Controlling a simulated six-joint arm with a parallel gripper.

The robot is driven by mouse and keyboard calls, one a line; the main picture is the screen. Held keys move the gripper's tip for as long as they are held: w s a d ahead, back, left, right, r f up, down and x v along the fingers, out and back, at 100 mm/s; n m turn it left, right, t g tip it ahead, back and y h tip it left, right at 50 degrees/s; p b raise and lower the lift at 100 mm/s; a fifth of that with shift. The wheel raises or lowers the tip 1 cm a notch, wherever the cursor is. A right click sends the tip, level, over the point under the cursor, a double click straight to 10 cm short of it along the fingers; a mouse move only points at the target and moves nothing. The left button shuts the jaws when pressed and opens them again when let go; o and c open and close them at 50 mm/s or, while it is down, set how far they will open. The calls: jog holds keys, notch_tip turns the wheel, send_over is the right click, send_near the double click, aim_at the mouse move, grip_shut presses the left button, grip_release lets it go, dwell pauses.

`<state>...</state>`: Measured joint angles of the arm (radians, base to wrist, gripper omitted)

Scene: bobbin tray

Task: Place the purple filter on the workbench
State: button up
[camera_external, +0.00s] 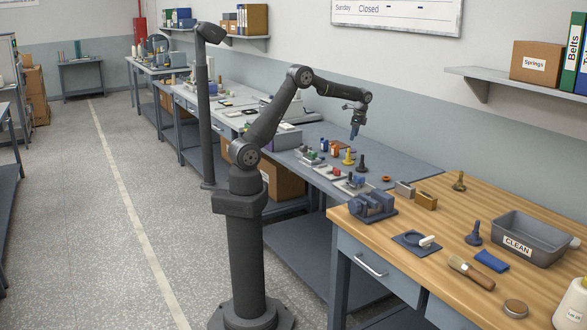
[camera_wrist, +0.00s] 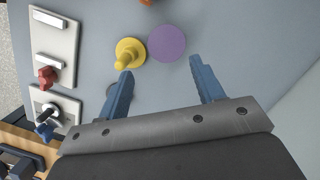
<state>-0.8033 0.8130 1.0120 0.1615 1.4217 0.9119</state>
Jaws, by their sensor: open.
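The purple filter (camera_wrist: 167,43) is a flat round disc in the wrist view. It lies on the blue-grey bench top (camera_wrist: 230,30), just beyond my fingertips and roughly ahead of the gap between them. I cannot make it out in the external view. My gripper (camera_wrist: 161,68) is open with nothing between its blue fingers. In the external view my gripper (camera_external: 355,130) hangs fingers down above the blue-grey bench. The wood-topped workbench (camera_external: 440,235) stands at the front right in the external view.
A yellow peg-like piece (camera_wrist: 129,54) stands close left of the filter. Pale plates (camera_wrist: 55,45) with small fittings lie left. The wooden top holds a grey CLEAN bin (camera_external: 530,237), a brush (camera_external: 470,271) and a vise (camera_external: 372,205).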

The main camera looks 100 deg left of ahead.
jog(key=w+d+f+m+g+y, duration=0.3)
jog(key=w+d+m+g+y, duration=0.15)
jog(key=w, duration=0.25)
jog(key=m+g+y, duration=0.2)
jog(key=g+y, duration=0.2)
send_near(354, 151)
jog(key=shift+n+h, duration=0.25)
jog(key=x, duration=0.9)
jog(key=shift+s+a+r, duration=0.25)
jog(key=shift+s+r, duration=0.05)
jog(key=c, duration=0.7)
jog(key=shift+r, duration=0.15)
——————————
* Aim:
Pictures are not part of the copy. Write out only the lines from the one containing "[camera_external, +0.00s]" through the one containing "<state>-0.8033 0.8130 1.0120", exactly as they stand, both included.

* Answer below:
[camera_external, +0.00s] 
[camera_wrist, +0.00s] 
<state>-0.8033 0.8130 1.0120 0.1615 1.4217 0.9119</state>

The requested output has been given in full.